EWPC restructuring enables competition among Second Generation Retailers to find better value for customers in the market where as Leidtka explains "all the real learning happens" with "customer feedback" while avoiding the Greek Tragedy.
Jose Antonio Vanderhorst-Silverio

<< The first sentence "Retail markets elasticity feedbacks lowers wholesale market prices," is what lowers wholesale prices in the EWPC Regulatory Framework to keep operation in the Normal State, and thus avoid congestion and price spikes under the Performance First policy. That is what I said and proved. >>

I have read your EWPC materials, and I see nothing remotely resembling 'proof'. I have, however, examined power markets myself in considerable detail, and find scant evidence that competition, whether wholesale or retail, reduces spikes, congestion or prices. Theoretically, it should.

<< Asking for evidence in bulk is a key IOUs instrument the leads to the Greek Tragedy. >>

So, you want us to institute a $Trillion reformation based on ... what?

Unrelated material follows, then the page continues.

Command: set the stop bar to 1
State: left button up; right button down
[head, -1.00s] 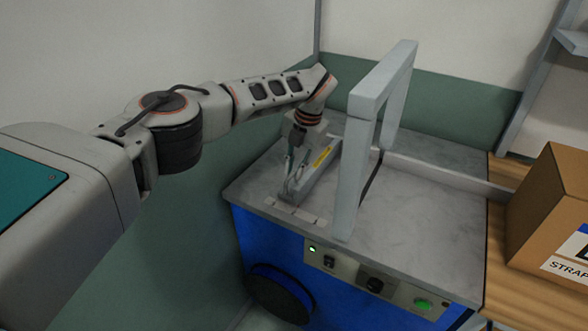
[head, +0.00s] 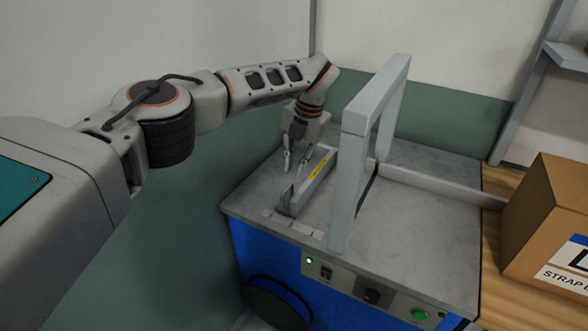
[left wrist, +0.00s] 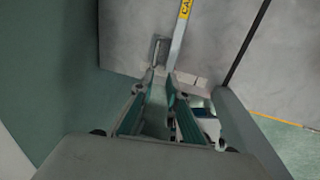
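The stop bar (head: 306,186) is a grey bar with a yellow label, lying on the machine's top left of the arch. A small upright grey tab (head: 286,198) stands at its near end. In the left wrist view the stop bar (left wrist: 178,42) runs away from the fingers, with the tab (left wrist: 159,50) beside its end. My left gripper (head: 296,172) is above and behind the tab, apart from it. Its fingers (left wrist: 160,77) are a little apart with nothing between them. Pale marker plates (head: 294,222) lie at the front edge; their numbers are unreadable. My right gripper is out of view.
A grey arch (head: 356,150) stands just right of the bar. The blue machine's front has a control panel (head: 370,292) with a green button. A cardboard box (head: 535,215) sits on a wooden surface at right. The grey top is clear right of the arch.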

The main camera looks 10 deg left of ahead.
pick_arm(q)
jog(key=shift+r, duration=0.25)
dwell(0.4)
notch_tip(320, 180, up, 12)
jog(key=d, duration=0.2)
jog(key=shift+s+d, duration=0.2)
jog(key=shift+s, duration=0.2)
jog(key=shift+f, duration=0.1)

Don't get me wrong. There are few stronger advocates for power markets in the US than myself. Nevertheless, I understand that power market reform is going to be incremental, if it happens at all. That reform will require extensive evidence at every juncture to justify it. I am glad that there are states that are willing to move forward and experiment so as to develop that record.
James Carson

There are two ways: regulation and market. Regulation is about large bets on smart grid, based on the incremental extension of theIOUs Regulatory Framework. where evidence leads to the Greek Tragedy.

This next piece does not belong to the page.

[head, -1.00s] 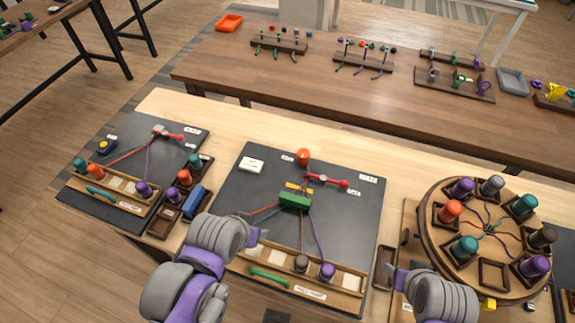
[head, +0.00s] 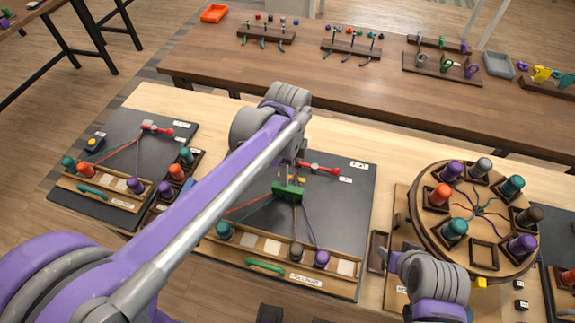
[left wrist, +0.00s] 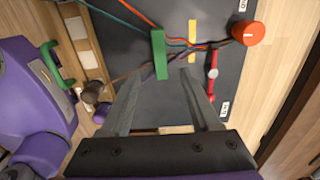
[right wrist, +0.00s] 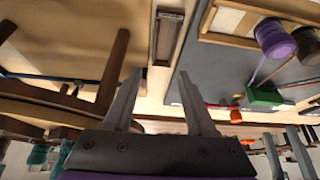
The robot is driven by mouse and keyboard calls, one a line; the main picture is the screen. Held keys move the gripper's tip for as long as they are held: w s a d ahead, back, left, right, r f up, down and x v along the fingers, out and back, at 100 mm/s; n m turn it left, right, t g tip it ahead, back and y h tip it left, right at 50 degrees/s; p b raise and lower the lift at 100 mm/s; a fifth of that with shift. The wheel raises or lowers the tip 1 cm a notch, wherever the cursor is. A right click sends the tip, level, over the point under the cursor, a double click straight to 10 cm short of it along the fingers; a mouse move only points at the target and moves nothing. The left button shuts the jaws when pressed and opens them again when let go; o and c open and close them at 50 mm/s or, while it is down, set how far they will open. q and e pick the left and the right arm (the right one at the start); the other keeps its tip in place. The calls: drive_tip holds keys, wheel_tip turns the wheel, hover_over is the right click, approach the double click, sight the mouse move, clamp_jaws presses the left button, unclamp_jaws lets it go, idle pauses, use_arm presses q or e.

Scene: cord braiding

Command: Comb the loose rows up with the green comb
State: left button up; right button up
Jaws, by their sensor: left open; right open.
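The green comb (head: 288,191) lies across the cords on the middle dark board (head: 345,215), just below the point where they gather. It also shows in the left wrist view (left wrist: 158,50) and the right wrist view (right wrist: 263,96). My left gripper (left wrist: 163,75) is open and empty above the board, its fingertips close to one end of the comb. I cannot tell whether they touch it. In the head view my left arm hides part of the board. Orange, teal, purple and dark cords (left wrist: 135,15) run under the comb. My right gripper (right wrist: 160,82) is open and empty, right of the board.
A red-ended clamp (head: 318,168) and an orange knob (left wrist: 250,33) stand near the comb. Teal (head: 224,231), brown (head: 297,251) and purple (head: 321,259) bobbins sit in the front tray. A round braiding stand (head: 412,215) is at right, another cord board (head: 112,160) at left.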

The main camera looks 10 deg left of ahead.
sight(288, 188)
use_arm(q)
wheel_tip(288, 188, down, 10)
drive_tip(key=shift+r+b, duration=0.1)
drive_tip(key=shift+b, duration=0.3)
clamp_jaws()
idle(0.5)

Markets are about business model competition on complete and fully functional markets available through a revolution that is already emerging. That is what COMPETE Coalition potential losers are quickly becoming aware of through our interchanges. They should thank you and me.

DOE ceiling on smart grids grants is a proof that open standards is the way to go for the revolution. DOE should NOT increase that ceiling, unless they want to generate a Big Greek Tragedy by throwing away (good money after bad) a huge amount of taxpayers dollards.